** start of Material **

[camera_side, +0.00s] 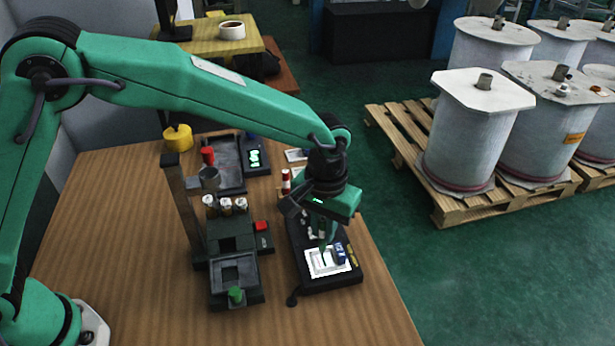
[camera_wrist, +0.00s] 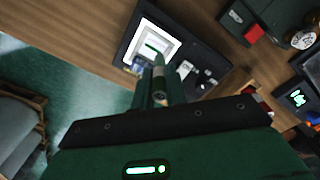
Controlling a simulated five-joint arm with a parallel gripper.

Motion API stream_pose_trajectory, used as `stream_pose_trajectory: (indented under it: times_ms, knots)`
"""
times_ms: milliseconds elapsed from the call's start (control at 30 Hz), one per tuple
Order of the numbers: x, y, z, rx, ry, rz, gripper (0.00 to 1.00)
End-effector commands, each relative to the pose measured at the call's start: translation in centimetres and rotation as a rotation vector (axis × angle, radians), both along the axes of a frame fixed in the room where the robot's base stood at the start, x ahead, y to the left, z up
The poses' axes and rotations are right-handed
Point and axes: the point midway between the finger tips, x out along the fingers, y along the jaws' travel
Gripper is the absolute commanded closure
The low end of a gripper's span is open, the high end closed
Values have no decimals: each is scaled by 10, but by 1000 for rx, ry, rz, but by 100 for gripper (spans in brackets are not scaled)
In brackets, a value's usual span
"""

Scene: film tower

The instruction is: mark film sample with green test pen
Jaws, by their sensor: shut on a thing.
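My gripper (camera_side: 322,222) is shut on a slim green pen (camera_side: 323,246), which points down over the film sample. In the wrist view the pen (camera_wrist: 158,72) shows between the green fingers (camera_wrist: 157,92). The film sample (camera_side: 337,270) is a white square on a black tray (camera_side: 309,284). In the wrist view the film sample (camera_wrist: 147,37) shows a short green stroke on its bright face. I cannot tell whether the pen tip touches the film. A small blue item (camera_side: 340,254) sits at the film's right side.
Left of the tray stands a dark bench unit (camera_side: 238,272) with a green knob (camera_side: 236,296), a red button (camera_side: 261,226) and several small vials (camera_side: 225,206). A red-and-white cylinder (camera_side: 286,182) and a green-lit display (camera_side: 254,158) are behind. Bare wooden table (camera_side: 130,235) lies left.

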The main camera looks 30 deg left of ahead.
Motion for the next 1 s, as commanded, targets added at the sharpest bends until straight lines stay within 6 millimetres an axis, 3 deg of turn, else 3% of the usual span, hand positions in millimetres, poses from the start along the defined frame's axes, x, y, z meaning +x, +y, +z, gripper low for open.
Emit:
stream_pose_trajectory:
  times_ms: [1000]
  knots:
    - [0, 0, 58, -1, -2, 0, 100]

** end of Material **

Exercise
Return the listing above unchanged, apart from dropping its pictures.

Result below
[camera_side, +0.00s] 
[camera_wrist, +0.00s] 
Controlling a simulated five-joint arm with a parallel gripper.

Motion API stream_pose_trajectory, used as `stream_pose_trajectory: (indented under it: times_ms, knots)`
"""
times_ms: milliseconds elapsed from the call's start (control at 30 Hz), one per tuple
Order of the numbers: x, y, z, rx, ry, rz, gripper (0.00 to 1.00)
End-effector commands, each relative to the pose measured at the call's start: translation in centimetres and rotation as a rotation vector (axis × angle, radians), both along the axes of a frame fixed in the room where the robot's base stood at the start, x ahead, y to the left, z up
The poses' axes and rotations are right-handed
Point and axes: the point midway between the finger tips, x out along the fingers, y along the jaws' travel
Gripper is the absolute commanded closure
The low end of a gripper's span is open, the high end closed
Values have no decimals: each is scaled by 10, but by 1000 for rx, ry, rz, but by 100 for gripper (spans in brackets are not scaled)
In brackets, a value's usual span
"""

Scene: film tower

The instruction is: mark film sample with green test pen
Jaws, by their sensor: shut on a thing.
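My gripper (camera_side: 322,222) is shut on a slim green pen (camera_side: 323,246), which points down over the film sample. In the wrist view the pen (camera_wrist: 158,72) shows between the green fingers (camera_wrist: 157,92). The film sample (camera_side: 337,270) is a white square on a black tray (camera_side: 309,284). In the wrist view the film sample (camera_wrist: 147,37) shows a short green stroke on its bright face. I cannot tell whether the pen tip touches the film. A small blue item (camera_side: 340,254) sits at the film's right side.
Left of the tray stands a dark bench unit (camera_side: 238,272) with a green knob (camera_side: 236,296), a red button (camera_side: 261,226) and several small vials (camera_side: 225,206). A red-and-white cylinder (camera_side: 286,182) and a green-lit display (camera_side: 254,158) are behind. Bare wooden table (camera_side: 130,235) lies left.

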The main camera looks 30 deg left of ahead.
Motion for the next 1 s, as commanded, targets added at the sharpest bends until straight lines stay within 6 millimetres an axis, 3 deg of turn, else 3% of the usual span, hand positions in millimetres, poses from the start along the defined frame's axes, x, y, z meaning +x, +y, +z, gripper low for open.
Emit:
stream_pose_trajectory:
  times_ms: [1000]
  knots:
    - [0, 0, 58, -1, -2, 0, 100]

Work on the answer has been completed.